Entries shown:
----------
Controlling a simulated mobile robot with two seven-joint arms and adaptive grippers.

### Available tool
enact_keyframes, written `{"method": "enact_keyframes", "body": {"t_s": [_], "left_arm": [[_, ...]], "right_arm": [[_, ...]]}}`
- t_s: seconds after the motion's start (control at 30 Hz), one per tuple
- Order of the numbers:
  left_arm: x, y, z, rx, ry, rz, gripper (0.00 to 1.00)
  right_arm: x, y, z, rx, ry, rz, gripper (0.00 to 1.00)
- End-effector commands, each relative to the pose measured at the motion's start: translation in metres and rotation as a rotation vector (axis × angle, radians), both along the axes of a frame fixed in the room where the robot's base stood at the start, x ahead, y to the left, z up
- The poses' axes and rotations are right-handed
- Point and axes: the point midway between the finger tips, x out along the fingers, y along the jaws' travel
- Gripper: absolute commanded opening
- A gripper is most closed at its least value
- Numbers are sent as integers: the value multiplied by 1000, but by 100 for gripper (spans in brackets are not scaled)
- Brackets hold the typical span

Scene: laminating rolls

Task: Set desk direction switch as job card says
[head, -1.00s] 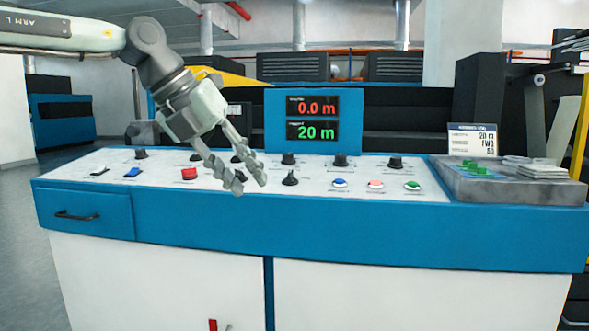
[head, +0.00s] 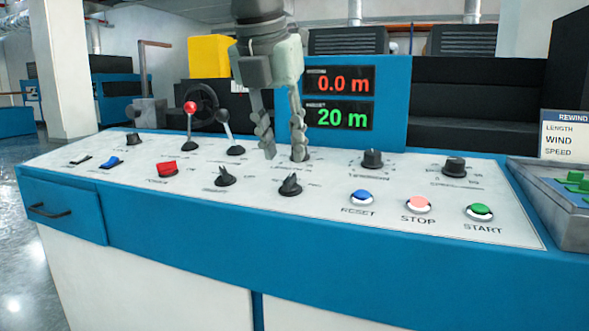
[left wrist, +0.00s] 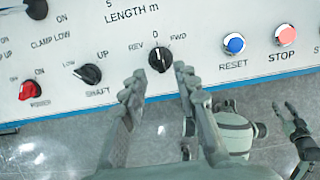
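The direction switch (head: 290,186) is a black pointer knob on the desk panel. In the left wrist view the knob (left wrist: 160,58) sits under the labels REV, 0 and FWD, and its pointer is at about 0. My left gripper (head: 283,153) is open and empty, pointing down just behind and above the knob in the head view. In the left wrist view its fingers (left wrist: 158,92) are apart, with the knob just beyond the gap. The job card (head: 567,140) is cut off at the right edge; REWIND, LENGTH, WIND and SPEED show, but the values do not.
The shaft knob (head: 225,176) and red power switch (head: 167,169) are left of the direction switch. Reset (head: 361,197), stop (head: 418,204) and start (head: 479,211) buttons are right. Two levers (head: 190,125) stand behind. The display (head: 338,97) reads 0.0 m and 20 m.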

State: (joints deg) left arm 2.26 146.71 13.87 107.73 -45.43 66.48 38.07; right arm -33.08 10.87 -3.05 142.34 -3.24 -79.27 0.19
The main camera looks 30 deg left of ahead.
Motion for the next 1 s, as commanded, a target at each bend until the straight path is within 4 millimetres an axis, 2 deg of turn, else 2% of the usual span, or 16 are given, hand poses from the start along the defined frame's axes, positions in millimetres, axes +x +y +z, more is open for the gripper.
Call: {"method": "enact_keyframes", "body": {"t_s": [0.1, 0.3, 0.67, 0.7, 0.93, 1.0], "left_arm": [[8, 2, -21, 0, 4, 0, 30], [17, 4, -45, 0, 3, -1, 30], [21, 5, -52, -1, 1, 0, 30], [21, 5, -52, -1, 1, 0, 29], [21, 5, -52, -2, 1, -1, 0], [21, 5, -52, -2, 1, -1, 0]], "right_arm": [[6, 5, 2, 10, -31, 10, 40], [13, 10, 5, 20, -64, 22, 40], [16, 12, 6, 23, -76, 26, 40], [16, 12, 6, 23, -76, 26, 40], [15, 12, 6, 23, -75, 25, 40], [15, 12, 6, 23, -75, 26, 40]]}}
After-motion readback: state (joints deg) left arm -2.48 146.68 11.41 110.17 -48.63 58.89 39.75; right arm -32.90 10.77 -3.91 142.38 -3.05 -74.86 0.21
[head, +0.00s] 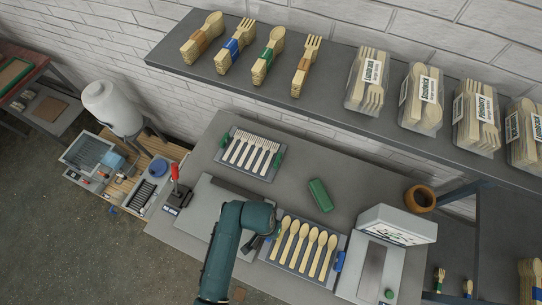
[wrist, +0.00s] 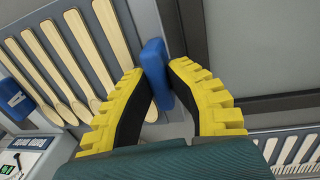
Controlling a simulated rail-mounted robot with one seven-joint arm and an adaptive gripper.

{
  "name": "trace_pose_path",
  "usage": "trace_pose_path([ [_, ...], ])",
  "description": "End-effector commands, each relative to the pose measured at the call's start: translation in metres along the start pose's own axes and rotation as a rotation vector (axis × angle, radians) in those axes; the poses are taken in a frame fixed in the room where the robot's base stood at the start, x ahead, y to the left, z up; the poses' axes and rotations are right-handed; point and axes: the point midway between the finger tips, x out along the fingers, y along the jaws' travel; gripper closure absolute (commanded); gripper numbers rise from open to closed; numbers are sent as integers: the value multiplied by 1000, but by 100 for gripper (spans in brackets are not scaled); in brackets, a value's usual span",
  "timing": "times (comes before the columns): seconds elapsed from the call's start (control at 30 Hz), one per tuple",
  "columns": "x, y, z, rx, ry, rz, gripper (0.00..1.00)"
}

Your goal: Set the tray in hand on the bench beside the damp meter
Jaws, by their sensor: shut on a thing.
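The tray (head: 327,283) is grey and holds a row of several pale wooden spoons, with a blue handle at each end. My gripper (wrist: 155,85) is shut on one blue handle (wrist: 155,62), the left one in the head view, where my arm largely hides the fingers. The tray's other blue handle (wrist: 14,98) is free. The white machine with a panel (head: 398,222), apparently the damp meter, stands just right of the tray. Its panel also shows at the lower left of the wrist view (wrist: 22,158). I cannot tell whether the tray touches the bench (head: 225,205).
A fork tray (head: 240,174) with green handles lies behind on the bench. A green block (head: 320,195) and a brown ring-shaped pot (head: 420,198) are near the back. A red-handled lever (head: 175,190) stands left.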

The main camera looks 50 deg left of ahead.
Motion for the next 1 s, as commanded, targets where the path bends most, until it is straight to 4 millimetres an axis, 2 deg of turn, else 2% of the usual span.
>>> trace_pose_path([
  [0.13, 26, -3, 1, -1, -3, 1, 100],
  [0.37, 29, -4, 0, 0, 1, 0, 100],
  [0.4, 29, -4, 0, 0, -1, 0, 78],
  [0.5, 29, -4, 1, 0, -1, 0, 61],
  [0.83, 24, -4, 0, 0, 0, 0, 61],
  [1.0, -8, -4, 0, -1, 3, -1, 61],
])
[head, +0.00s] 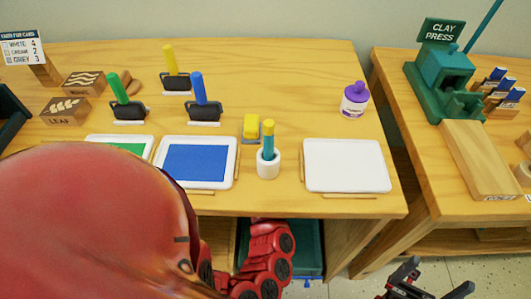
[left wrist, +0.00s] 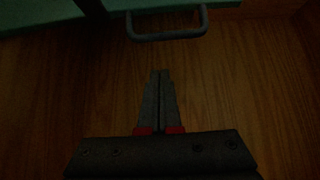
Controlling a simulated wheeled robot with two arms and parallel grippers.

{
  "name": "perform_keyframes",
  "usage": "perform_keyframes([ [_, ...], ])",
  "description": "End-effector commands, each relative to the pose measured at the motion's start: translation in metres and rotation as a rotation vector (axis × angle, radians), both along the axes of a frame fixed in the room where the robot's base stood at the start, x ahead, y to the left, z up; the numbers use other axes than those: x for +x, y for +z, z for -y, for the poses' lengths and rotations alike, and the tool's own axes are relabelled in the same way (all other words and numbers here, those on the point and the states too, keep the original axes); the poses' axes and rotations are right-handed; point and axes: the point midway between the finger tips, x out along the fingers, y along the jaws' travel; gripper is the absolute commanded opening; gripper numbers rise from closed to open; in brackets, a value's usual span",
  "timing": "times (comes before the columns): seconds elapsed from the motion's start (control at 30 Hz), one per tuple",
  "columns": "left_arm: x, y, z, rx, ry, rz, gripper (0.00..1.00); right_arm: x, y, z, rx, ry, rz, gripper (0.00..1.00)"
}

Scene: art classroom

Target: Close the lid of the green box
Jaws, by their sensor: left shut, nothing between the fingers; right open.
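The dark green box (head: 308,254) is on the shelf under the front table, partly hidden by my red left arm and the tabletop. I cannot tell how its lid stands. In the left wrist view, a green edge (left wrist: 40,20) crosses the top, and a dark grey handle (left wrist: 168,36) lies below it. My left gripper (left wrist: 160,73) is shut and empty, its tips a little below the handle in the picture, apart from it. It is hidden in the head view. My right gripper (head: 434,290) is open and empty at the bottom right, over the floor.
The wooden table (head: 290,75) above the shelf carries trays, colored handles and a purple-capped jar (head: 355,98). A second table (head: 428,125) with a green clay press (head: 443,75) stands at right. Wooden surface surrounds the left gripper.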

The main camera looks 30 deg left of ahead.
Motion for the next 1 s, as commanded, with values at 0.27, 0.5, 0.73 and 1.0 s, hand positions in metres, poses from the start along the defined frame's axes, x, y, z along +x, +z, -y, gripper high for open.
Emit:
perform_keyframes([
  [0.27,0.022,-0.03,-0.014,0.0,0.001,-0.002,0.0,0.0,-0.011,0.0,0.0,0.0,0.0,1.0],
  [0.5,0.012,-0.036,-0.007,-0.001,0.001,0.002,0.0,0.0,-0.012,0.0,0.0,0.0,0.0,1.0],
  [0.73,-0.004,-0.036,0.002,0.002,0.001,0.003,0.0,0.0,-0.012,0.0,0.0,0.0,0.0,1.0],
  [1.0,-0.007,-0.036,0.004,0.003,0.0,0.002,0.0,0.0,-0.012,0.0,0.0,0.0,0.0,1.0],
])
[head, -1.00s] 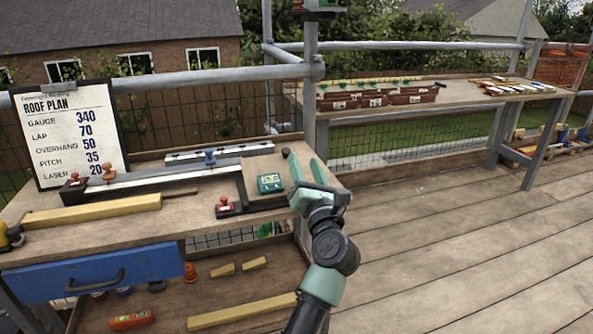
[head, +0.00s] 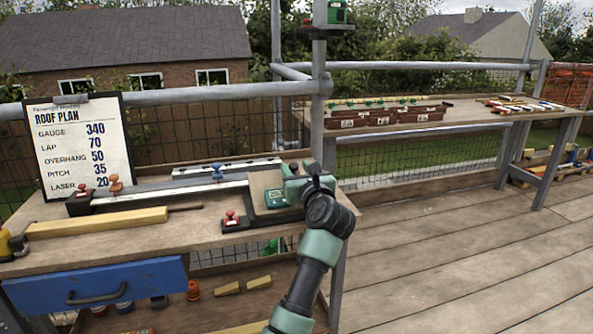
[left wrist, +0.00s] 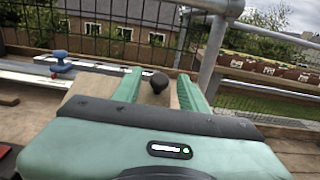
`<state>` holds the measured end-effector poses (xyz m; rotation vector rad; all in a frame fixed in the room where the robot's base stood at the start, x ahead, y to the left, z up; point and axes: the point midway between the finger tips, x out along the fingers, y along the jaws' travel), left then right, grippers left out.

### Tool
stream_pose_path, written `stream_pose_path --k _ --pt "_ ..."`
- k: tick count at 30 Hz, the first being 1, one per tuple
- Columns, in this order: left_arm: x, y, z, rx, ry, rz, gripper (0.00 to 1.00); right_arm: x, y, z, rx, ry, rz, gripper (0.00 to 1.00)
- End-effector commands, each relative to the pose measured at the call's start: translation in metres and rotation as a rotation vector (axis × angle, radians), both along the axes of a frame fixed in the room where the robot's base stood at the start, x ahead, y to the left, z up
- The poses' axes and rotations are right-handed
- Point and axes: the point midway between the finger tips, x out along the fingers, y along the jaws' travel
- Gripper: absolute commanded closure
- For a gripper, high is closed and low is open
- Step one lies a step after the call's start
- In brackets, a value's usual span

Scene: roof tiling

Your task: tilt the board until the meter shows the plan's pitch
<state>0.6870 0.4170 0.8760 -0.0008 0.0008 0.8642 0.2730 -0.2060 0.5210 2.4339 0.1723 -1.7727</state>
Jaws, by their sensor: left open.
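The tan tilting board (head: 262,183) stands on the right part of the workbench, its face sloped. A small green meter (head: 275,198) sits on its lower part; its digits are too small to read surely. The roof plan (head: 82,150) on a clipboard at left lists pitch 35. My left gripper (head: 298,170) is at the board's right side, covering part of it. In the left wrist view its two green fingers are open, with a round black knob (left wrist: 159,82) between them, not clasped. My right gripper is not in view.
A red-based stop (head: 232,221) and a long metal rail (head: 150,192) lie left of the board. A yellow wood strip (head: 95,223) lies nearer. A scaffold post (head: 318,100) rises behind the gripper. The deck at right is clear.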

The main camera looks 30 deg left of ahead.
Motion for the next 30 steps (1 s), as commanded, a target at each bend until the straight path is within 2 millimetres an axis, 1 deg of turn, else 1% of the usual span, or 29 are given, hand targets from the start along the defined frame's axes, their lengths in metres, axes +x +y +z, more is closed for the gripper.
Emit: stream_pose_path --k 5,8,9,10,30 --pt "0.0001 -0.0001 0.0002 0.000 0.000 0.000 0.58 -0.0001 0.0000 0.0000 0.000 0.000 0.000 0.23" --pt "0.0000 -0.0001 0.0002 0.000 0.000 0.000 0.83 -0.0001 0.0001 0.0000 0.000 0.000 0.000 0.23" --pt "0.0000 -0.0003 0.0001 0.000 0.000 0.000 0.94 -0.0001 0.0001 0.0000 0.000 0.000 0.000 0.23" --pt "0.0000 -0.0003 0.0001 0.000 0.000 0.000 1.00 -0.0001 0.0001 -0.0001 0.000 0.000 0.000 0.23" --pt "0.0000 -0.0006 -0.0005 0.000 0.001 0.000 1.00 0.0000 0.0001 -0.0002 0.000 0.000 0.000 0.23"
----------
Problem:
Starting at the line that contains "- Gripper: absolute commanded closure" and stopping at the line that contains "Motion for the next 30", transcribe the lines exactly; both boundary lines are to be included.

Final answer:
- Gripper: absolute commanded closure
- For a gripper, high is closed and low is open
- Step one lies a step after the call's start
- In brackets, a value's usual span

Scene: roof tiling

Your task: tilt the board until the meter shows the plan's pitch
<state>0.6870 0.4170 0.8760 -0.0008 0.0008 0.8642 0.2730 -0.2060 0.5210 2.4339 0.1723 -1.7727</state>
Jaws, by their sensor: left open.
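The tan tilting board (head: 262,183) stands on the right part of the workbench, its face sloped. A small green meter (head: 275,198) sits on its lower part; its digits are too small to read surely. The roof plan (head: 82,150) on a clipboard at left lists pitch 35. My left gripper (head: 298,170) is at the board's right side, covering part of it. In the left wrist view its two green fingers are open, with a round black knob (left wrist: 159,82) between them, not clasped. My right gripper is not in view.
A red-based stop (head: 232,221) and a long metal rail (head: 150,192) lie left of the board. A yellow wood strip (head: 95,223) lies nearer. A scaffold post (head: 318,100) rises behind the gripper. The deck at right is clear.

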The main camera looks 30 deg left of ahead.
Motion for the next 30 steps (1 s), as commanded, a target at each bend until the straight path is within 2 millimetres an axis, 1 deg of turn, else 1% of the usual span, or 29 are given, hand targets from the start along the defined frame's axes, their lengths in metres, axes +x +y +z, more is closed for the gripper.

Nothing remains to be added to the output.